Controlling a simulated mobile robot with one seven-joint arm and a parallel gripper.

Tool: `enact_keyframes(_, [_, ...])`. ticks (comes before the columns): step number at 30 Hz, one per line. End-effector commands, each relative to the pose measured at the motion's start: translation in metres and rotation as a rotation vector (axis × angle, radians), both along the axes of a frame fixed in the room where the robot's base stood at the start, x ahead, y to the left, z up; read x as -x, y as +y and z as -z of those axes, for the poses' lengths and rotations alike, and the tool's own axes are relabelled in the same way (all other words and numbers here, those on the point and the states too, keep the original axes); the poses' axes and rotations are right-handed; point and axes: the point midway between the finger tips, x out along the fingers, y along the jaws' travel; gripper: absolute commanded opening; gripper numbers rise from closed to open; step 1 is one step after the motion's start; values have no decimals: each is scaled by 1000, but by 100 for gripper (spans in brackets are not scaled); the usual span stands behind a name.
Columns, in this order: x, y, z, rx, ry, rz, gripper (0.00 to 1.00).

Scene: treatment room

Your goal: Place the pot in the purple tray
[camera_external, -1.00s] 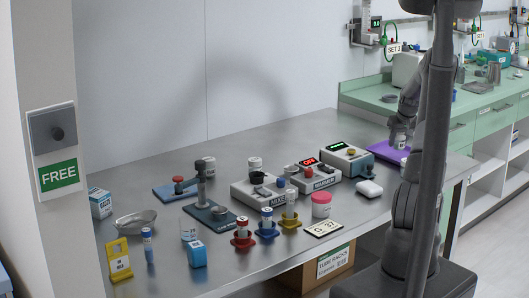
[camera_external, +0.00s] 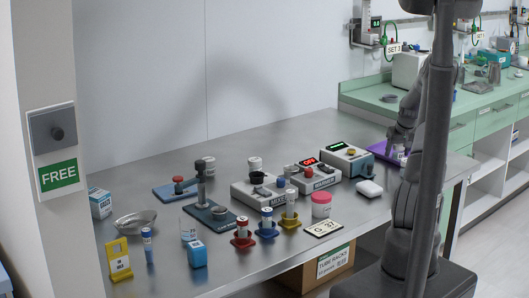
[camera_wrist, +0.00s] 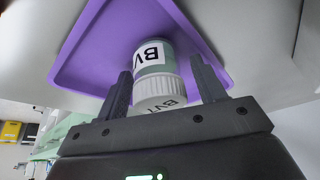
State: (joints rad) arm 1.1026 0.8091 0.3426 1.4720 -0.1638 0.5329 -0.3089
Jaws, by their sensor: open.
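The pot (camera_wrist: 153,52) has a ribbed white lid, a pale green-grey body and a white label with dark letters. In the wrist view it appears upright with its base against the purple tray (camera_wrist: 88,62), inside the raised rim. My gripper (camera_wrist: 165,88) is open, with one dark finger on each side of the lid and visible gaps. In the external view the purple tray (camera_external: 379,147) lies at the right end of the steel table, and my gripper (camera_external: 396,148) is low over it. My arm largely hides the pot there.
A grey device with a lit display (camera_external: 347,157) and a small white case (camera_external: 369,188) stand left of the tray. A pink-banded tub (camera_external: 321,205) and several tube holders are further left. A green counter (camera_external: 385,98) lies behind.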

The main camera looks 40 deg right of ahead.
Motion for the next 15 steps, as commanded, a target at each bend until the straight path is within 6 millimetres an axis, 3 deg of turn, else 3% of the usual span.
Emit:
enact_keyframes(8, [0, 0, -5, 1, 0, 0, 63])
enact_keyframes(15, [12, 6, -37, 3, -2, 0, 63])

···

• WHAT YOU WILL DO
Only the number is wanted: how many lines of the material contain the word "commanded"?

• THE RESPONSE
2